There aren't always redemptive answers. How can we possibly explain the death of a young person? The death of any person? When we say kaddish, are we truly extolling God as "magnified and sanctified"? Are we instead standing with Allen Ginsberg who composed a radical and original kaddish for his mother, writing: "Toward education marriage nervous breakdown, operation, teaching school, and learning to be mad, in a dream -- what is this life?" Are we saying what we mean?
Stating the pain, accepting a comforting hug -- screaming "Oh God!" -- they "mean" the emotions behind them. Saying "baruch dayan emet", a ritual blessing, incomprehensible in its literal translation "blessed is the judge of truth", when we hear of someone's death is not an answer, not an explanation, not a justification. These rituals -- the hug, the crying, the blessing -- they are useful even while not expressible meaning. They force us to hear our own voices, to recognize that we have a body, to know that we're not alone. But they mean "blue." They mean "happy." They mean "sad."
I sat on a beit din (ritual tribunal) recently, witnessing the spiritual rebirths of individuals, young and old, as Jews. As soon as I emerged from the mikveh (ritual bath), I heard news first of an attack in Israel and then of the death of a precious young person. Mikveh/birth, life/death. What does it mean?
As soon as we emerge from our own birth waters, we experience the cold air, the unfamiliar bright lights, heightened vulnerability. Life is not soothing.

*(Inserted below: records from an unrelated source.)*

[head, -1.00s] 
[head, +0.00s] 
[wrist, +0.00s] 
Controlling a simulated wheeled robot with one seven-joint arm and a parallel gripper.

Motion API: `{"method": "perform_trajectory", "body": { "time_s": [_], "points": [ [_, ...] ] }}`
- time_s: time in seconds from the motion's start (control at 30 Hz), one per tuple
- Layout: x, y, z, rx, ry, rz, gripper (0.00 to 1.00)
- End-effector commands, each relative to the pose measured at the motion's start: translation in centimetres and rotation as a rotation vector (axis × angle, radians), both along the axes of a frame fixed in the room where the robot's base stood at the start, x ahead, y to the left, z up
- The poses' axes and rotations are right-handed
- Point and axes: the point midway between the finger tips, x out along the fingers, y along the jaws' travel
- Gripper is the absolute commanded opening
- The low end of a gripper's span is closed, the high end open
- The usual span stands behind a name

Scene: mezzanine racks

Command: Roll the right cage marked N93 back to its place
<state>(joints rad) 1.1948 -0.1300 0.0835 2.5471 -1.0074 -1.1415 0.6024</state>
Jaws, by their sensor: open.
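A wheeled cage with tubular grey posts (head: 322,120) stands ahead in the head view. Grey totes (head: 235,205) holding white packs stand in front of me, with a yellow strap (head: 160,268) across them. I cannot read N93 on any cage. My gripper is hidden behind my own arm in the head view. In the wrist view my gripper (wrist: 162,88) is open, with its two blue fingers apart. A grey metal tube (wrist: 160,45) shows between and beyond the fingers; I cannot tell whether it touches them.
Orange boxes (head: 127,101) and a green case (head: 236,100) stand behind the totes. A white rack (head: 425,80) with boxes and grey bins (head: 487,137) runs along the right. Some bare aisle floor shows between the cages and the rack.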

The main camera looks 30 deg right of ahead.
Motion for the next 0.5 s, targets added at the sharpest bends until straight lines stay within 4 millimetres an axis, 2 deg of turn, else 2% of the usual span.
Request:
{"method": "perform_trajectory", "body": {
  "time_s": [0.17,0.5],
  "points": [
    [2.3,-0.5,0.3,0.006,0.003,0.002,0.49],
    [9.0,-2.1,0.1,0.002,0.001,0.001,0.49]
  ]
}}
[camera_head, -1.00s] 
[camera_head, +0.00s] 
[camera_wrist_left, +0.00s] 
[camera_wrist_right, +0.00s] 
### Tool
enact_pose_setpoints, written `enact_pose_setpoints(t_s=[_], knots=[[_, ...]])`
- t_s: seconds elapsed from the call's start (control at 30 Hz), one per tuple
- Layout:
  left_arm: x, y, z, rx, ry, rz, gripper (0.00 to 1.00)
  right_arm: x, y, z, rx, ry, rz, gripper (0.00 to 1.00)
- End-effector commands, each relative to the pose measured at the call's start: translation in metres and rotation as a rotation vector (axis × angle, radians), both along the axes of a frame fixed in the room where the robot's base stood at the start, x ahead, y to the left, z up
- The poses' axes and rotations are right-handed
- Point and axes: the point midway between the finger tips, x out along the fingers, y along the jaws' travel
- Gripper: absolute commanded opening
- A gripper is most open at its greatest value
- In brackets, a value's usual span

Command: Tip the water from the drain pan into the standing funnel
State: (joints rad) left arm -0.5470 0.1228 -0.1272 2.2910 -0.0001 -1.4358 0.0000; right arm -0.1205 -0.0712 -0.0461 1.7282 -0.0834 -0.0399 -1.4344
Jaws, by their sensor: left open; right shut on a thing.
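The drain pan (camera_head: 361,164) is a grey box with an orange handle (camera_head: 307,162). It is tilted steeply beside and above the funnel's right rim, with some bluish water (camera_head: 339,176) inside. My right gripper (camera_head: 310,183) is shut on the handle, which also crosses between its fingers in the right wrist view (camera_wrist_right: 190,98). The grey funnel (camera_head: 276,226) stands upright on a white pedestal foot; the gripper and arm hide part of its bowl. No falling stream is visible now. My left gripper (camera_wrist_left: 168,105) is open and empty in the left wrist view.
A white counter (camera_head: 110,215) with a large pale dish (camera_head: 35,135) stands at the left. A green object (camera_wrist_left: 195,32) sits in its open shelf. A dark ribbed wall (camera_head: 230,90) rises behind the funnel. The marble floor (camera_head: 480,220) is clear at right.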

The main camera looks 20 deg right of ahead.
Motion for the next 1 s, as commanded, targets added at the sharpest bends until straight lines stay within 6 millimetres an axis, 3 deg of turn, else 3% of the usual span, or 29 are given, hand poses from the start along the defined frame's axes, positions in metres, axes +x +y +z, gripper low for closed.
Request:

The world-controllers of Aldous Huxley's Brave New World pacified their inhabitants with a powerful drug taken to escape pain and bad memories through fantasy. And there are moments where fantasy does sound a whole lot easier than the worries of our world. But life calls, bringing unsolicited rapture along with complicating pain. Being born is not easy. Horn writes:
"What does a child resemble while it waits in its mother's womb? As a boy, Der Nister had been taught the answer: a folded writing tablet. Its hands rest on its temples, its elbows rest on its legs, its heels rest on its backside, and a lit candle shines above its head. And from behind eyelids folded closed like blank paper, it can see from one end of the world to the other. There are no days in a person's life that are better or happier than those days in the womb. When those days must end, an angel approaches the child in the womb and says, the time has come. But the child refuses -- wouldn't you? (Didn't you?) Please, the child begs, please don't make me go. And then the angel smacks it under the nose so that it falls from the womb and forgets -- which is why babies are always born screaming. But before that they are happy, and they wait. (The World to Come, p. 81)"
We are not handed happiness in this world. But we are not purposeful before we are born.
Each of us has that angelic impression under our nose. Each of us experiences moments of jolted memory, blinded again by the candle we saw through closed eyes, called back to consciousness by shocking events, both happy and sad. These moments mean just that: happy and sad.
Blue... Gold... Sunsets... Life is too precious, too full of unfolding remembering to willingly miss.
As Horn writes, "The World to Come will come." Perhaps the goal to set is to not lose ourselves in a search for meaning beyond Life.
Perhaps God is most present when all we can mean is what we are.
Perhaps, in this way, we strive to feel less alone, day by day.